US futures dipped on Wednesday, while global stocks moved broadly higher as investors waited for the Federal Reserve’s interest rate decision and digested more earnings reports from major companies.

Futures for the tech-heavy Nasdaq 100 slipped 0.11%, after the index closed slightly lower on Tuesday.

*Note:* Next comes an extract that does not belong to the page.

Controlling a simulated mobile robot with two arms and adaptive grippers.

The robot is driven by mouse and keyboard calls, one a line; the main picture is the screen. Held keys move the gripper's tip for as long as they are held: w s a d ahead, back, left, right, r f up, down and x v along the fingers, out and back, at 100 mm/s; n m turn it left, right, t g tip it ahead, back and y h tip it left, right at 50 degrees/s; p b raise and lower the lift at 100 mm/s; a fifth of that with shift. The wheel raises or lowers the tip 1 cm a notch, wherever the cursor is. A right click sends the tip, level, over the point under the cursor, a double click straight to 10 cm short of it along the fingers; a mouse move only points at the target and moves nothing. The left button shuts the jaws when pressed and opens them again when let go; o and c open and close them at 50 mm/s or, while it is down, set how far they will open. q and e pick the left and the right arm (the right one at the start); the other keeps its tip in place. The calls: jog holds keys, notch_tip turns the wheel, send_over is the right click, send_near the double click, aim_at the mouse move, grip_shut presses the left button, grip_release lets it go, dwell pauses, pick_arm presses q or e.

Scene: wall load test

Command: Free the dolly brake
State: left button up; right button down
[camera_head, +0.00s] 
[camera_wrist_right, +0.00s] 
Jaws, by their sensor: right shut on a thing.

Dow Jones futures dipped 0.15% but S&P 500 futures climbed 0.06% after both closed roughly flat the previous day.

In Europe, the continent-wide Stoxx 600 was down 0.09%, despite Germany’s Deutsche Bank jumping 7.2% after posting its best quarterly profit since 2014. In the UK, Lloyds rose 3.5% after the bank also reported a surge in profit.

Asian stocks moved broadly higher overnight, with China’s CSI 300 rising 0.56% and Japan’s Nikkei 225 climbing 0.21%.

Wednesday was set to be another busy day for investors, with the Federal Reserve setting interest rates and Apple and Facebook releasing first-quarter earnings.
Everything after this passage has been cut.